# What you should do
Retype the material in full, keeping every word the same.

Dataset records:
=====

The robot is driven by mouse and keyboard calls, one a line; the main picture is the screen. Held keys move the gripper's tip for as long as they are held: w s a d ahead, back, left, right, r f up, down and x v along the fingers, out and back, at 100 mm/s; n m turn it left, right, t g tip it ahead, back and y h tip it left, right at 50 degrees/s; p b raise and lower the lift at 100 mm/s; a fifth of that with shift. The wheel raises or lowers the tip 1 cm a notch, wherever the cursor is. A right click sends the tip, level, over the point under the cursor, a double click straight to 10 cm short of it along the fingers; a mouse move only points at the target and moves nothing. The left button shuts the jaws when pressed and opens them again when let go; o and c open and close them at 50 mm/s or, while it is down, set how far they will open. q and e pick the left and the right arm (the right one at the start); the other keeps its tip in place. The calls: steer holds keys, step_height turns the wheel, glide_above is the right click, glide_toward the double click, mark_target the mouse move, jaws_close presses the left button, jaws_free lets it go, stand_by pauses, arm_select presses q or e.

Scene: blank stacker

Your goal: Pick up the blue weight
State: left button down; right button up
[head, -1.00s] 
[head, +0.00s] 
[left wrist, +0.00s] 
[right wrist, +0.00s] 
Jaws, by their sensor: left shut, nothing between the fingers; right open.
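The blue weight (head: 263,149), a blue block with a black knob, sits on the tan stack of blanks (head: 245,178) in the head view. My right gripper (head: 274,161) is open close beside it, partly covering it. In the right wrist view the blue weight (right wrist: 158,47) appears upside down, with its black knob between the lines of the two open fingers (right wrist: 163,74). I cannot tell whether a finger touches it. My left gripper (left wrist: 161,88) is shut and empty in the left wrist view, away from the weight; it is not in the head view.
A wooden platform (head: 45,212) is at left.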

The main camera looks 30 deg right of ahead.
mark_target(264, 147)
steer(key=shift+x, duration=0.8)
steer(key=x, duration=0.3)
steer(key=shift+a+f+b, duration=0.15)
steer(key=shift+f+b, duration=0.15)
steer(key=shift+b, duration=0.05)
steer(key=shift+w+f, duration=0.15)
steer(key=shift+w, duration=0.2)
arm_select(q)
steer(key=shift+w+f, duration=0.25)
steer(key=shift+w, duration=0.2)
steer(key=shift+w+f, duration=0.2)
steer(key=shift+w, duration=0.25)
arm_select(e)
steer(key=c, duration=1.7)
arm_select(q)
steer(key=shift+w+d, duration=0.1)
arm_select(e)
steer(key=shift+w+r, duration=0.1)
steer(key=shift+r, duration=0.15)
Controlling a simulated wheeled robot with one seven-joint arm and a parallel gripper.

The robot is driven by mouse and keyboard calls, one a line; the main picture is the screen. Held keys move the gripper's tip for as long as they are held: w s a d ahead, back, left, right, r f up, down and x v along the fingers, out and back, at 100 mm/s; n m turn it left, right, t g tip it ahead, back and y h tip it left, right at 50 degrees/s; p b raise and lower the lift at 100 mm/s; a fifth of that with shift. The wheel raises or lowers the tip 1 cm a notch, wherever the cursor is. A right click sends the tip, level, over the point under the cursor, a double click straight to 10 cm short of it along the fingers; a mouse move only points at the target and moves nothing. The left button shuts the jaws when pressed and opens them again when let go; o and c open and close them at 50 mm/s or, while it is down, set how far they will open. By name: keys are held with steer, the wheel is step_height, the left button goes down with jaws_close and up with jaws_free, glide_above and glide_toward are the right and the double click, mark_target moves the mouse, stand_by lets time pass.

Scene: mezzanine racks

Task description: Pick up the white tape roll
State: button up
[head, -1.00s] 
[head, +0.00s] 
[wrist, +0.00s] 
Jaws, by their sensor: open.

=====

# Solution to this exercise
The robot is driven by mouse and keyboard calls, one a line; the main picture is the screen. Held keys move the gripper's tip for as long as they are held: w s a d ahead, back, left, right, r f up, down and x v along the fingers, out and back, at 100 mm/s; n m turn it left, right, t g tip it ahead, back and y h tip it left, right at 50 degrees/s; p b raise and lower the lift at 100 mm/s; a fifth of that with shift. The wheel raises or lowers the tip 1 cm a notch, wherever the cursor is. A right click sends the tip, level, over the point under the cursor, a double click straight to 10 cm short of it along the fingers; a mouse move only points at the target and moves nothing. The left button shuts the jaws when pressed and opens them again when let go; o and c open and close them at 50 mm/s or, while it is down, set how far they will open. q and e pick the left and the right arm (the right one at the start); the other keeps its tip in place. The calls: steer holds keys, step_height turns the wheel, glide_above is the right click, glide_toward the double click, mark_target the mouse move, jaws_close presses the left button, jaws_free lets it go, stand_by pauses, arm_select presses q or e.

Scene: blank stacker

Your goal: Pick up the blue weight
State: left button down; right button up
[head, -1.00s] 
[head, +0.00s] 
[left wrist, +0.00s] 
[right wrist, +0.00s] 
Jaws, by their sensor: left shut, nothing between the fingers; right open.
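The blue weight (head: 263,149), a blue block with a black knob, sits on the tan stack of blanks (head: 245,178) in the head view. My right gripper (head: 274,161) is open close beside it, partly covering it. In the right wrist view the blue weight (right wrist: 158,47) appears upside down, with its black knob between the lines of the two open fingers (right wrist: 163,74). I cannot tell whether a finger touches it. My left gripper (left wrist: 161,88) is shut and empty in the left wrist view, away from the weight; it is not in the head view.
A wooden platform (head: 45,212) is at left.

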The main camera looks 30 deg right of ahead.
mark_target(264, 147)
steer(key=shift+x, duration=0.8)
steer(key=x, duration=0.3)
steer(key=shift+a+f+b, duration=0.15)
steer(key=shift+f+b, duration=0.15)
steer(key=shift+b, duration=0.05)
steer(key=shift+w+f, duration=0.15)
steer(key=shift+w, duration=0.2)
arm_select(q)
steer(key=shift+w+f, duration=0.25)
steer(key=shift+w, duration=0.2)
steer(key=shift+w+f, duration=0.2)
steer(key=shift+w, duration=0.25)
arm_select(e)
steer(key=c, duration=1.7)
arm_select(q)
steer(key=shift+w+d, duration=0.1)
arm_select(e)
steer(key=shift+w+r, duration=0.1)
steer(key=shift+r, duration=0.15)
Controlling a simulated wheeled robot with one seven-joint arm and a parallel gripper.

The robot is driven by mouse and keyboard calls, one a line; the main picture is the screen. Held keys move the gripper's tip for as long as they are held: w s a d ahead, back, left, right, r f up, down and x v along the fingers, out and back, at 100 mm/s; n m turn it left, right, t g tip it ahead, back and y h tip it left, right at 50 degrees/s; p b raise and lower the lift at 100 mm/s; a fifth of that with shift. The wheel raises or lowers the tip 1 cm a notch, wherever the cursor is. A right click sends the tip, level, over the point under the cursor, a double click straight to 10 cm short of it along the fingers; a mouse move only points at the target and moves nothing. The left button shuts the jaws when pressed and opens them again when let go; o and c open and close them at 50 mm/s or, while it is down, set how far they will open. By name: keys are held with steer, the wheel is step_height, the left button goes down with jaws_close and up with jaws_free, glide_above and glide_toward are the right and the double click, mark_target moves the mouse, stand_by lets time pass.

Scene: mezzanine racks

Task description: Pick up the white tape roll
State: button up
[head, -1.00s] 
[head, +0.00s] 
[wrist, +0.00s] 
Jaws, by their sensor: open.

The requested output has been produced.